Adults don't always know best, and it's a wise parent who takes full advantage of this. I learned a lesson one day when the family car went only a short way down our street before the engine stopped cold. I steered to the side of the road and facetiously asked my 10-year-old son, ''What next?''
''I'll take a look,'' he said, so confidently that I stifled my urge to say no. He's a bearded father of two now, but I still see that slight little figure in shorts hopping to the bumper to raise the hood, fiddling inside, and then calling, ''Now try it.'' To humor him, I tried it. The car started and we proceeded with no further trouble. A measure of parental arrogance left me that day, and I began to accept the fact that size and age aren't necessarily good measures of competency.
Many times since, I've turned to the young with good results. One time we wanted a 15-foot asphalt walk removed, but not at the expense of hiring professionals and heavy equipment. In an afternoon of problem-solving and good cheer, two elementary school sons and their little brother ripped it out and wheeled away the heavy chunks.

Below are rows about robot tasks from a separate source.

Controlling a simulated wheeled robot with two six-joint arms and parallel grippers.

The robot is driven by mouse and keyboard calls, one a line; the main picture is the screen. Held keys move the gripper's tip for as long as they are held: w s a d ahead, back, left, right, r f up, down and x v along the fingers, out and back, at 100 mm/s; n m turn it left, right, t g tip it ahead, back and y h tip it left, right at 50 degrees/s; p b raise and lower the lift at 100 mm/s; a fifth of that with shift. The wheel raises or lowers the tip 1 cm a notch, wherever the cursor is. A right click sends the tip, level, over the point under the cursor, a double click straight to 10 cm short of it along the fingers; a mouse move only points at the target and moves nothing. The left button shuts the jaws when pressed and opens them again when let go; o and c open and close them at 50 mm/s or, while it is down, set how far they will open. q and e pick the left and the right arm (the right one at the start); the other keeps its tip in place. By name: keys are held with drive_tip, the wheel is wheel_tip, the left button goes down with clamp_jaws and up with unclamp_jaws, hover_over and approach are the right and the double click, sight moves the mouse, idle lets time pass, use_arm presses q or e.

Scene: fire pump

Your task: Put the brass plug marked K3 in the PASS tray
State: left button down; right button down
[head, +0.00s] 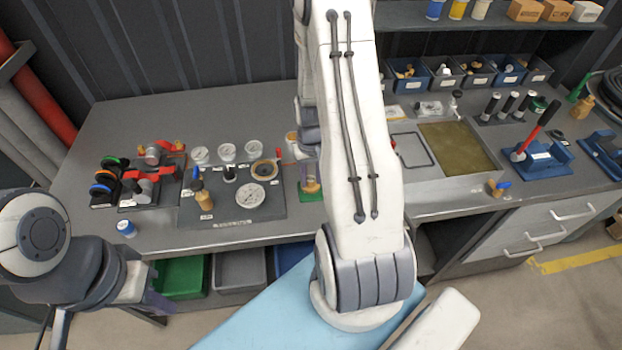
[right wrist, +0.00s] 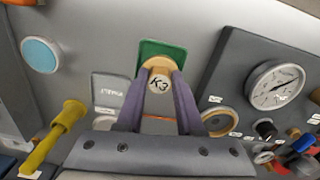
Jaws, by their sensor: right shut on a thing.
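The brass plug marked K3 (right wrist: 158,84) is between the fingers of my right gripper (right wrist: 158,100), its marked face toward the right wrist camera. In the head view the right gripper (head: 309,165) and the brass plug (head: 311,187) show left of my white forearm. A small green tray (right wrist: 162,52) lies behind the plug in the right wrist view; it also shows under the plug in the head view (head: 313,196). I cannot read a PASS label or tell whether the plug touches the tray. My left gripper (head: 154,302) is low at the left, off the bench front; its jaw opening is unclear.
A dark gauge board (head: 215,213) lies left of the green tray, with a large gauge (head: 250,195) and a brass ring (head: 264,170). Red-handled valves (head: 150,180) stand farther left. A blue-topped pot (head: 126,228) is near the bench's front edge. My forearm hides the bench middle.

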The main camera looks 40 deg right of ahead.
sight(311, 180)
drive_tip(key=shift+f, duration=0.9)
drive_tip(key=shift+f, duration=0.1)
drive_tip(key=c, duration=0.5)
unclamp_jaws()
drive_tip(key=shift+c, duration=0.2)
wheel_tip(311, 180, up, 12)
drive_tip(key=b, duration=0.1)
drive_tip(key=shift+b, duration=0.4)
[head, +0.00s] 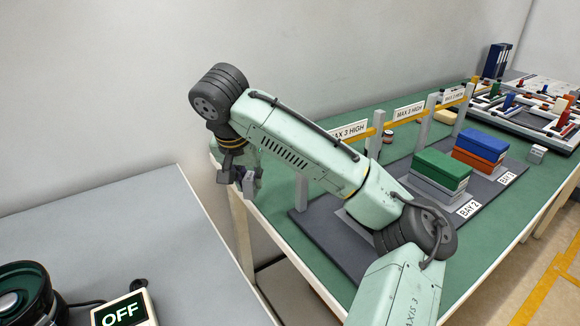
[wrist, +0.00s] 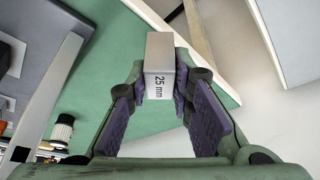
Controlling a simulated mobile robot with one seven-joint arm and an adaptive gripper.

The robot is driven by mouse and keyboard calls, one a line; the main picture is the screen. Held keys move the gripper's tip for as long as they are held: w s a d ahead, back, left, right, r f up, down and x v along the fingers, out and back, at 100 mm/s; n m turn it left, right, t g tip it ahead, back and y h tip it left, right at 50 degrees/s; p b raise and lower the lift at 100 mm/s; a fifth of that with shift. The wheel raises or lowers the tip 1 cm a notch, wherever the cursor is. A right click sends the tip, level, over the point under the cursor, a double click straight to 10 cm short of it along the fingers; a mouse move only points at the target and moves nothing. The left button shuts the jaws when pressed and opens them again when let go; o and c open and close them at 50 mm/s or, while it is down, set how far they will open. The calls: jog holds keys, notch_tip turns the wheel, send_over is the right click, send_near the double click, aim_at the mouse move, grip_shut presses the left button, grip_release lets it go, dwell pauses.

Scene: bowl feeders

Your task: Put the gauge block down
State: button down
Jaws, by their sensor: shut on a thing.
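The gauge block (wrist: 159,62) is a small pale grey block marked "25 mm". My gripper (wrist: 160,92) is shut on it, with a purple-padded finger on either side. In the head view my gripper (head: 238,175) hangs low at the end of the arm, and the gauge block (head: 249,185) shows at its fingers. They are by the near left end of the green table (head: 275,205), close to the gap beside the grey table. In the wrist view the block is seen against that table's corner and the pale floor. It touches no surface that I can see.
On the green table, a dark mat (head: 335,238) holds green (head: 441,167) and blue (head: 482,145) boxes behind BAY labels. Posts with a yellow rail (head: 405,120) stand behind.

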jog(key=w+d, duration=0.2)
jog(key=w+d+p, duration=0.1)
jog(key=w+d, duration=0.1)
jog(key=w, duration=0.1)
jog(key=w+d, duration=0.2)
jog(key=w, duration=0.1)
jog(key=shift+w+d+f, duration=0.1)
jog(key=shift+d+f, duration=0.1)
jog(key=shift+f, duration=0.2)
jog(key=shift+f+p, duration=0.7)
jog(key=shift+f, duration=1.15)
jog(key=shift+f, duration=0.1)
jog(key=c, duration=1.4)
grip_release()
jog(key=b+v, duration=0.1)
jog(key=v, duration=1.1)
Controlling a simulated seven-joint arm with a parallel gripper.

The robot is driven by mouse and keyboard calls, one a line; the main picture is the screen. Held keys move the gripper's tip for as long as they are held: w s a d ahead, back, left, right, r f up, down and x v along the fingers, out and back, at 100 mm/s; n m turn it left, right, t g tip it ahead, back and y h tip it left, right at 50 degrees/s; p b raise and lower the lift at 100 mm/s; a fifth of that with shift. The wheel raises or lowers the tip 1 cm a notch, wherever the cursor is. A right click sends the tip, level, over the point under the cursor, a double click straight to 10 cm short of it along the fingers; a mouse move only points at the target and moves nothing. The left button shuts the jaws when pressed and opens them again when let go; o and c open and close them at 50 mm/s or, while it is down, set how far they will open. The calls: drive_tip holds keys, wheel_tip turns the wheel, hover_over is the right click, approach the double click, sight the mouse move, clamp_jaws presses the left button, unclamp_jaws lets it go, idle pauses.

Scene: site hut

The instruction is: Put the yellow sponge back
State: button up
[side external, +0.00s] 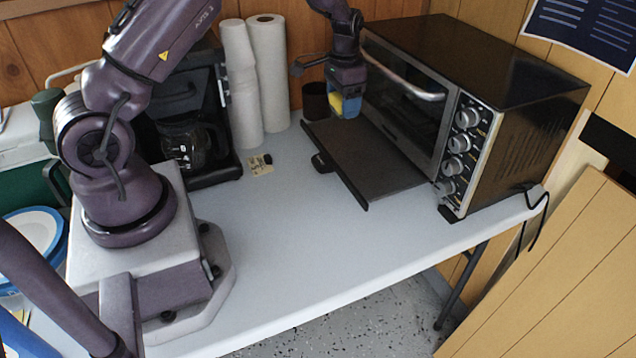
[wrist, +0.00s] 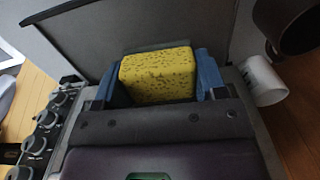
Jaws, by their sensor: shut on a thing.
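The yellow sponge (wrist: 158,75) is held between the two blue fingers of my gripper (wrist: 160,84) in the wrist view. In the side external view, my gripper (side external: 347,98) hangs in front of the oven's far left end, with part of the sponge (side external: 352,107) showing yellow at its fingers. The sponge appears above the far end of a dark flat panel (side external: 375,165); the exact gap cannot be told. The gripper hides part of the sponge in the side view.
The toaster oven (side external: 525,95) stands right of the panel. A dark cup (side external: 314,100) is behind the gripper. A paper roll (side external: 269,75), white stacked cups (side external: 240,80) and a coffee maker (side external: 190,110) stand left. The table's front middle (side external: 290,250) is clear.

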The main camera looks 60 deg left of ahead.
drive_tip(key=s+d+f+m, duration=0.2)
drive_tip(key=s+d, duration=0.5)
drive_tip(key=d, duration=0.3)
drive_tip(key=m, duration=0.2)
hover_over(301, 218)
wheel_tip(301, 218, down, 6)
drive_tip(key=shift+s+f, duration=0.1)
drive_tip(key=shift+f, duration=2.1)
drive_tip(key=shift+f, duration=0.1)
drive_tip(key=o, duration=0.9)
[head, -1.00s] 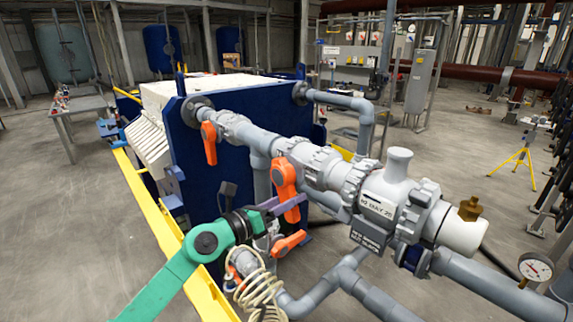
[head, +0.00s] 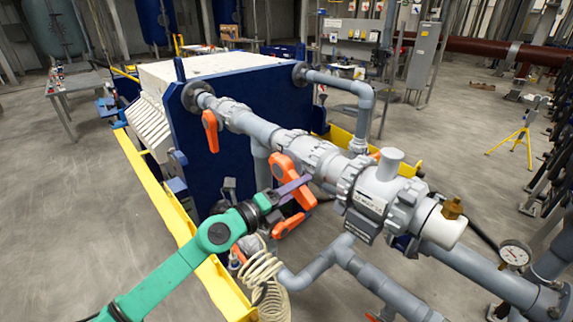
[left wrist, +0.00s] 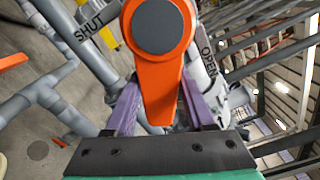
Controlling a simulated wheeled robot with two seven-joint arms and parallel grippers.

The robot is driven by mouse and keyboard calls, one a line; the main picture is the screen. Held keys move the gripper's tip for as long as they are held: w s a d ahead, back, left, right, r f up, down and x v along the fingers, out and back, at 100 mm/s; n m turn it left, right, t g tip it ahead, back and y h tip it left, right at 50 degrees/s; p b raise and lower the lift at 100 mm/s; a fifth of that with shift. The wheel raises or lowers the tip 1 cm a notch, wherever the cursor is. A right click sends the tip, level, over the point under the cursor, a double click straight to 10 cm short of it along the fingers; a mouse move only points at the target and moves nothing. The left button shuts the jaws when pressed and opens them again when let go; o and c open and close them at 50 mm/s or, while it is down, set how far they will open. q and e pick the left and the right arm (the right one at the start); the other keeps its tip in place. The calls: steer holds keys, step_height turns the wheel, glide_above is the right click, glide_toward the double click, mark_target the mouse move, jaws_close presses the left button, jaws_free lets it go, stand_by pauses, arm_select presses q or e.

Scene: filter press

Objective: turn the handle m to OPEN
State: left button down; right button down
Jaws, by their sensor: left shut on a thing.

Young people are often eager to tackle real challenges with real tools, to the point that confining them to make-believe materials is sometimes an insult. A friend once told me, ''I planned a long list of activities for my grandchildren this summer. Instead, they spent every waking moment in the garage next door, helping some college lads rebuild a Mustang. We never did a thing on my list! They said it was their best visit ever.''
To stimulate the development of young minds, adults can offer possibilities rather than plastic toys. One group of preschoolers, surrounded by toys, was bored and whiny. Then a clever mother grabbed a carton and filled it with wood discards from a builder's trash pile. The resulting structure was impressive in its architectural features, its artistic balance, and clever use of supplies.
Parents may want to share household problems with other family members, treating each person's suggestions courteously.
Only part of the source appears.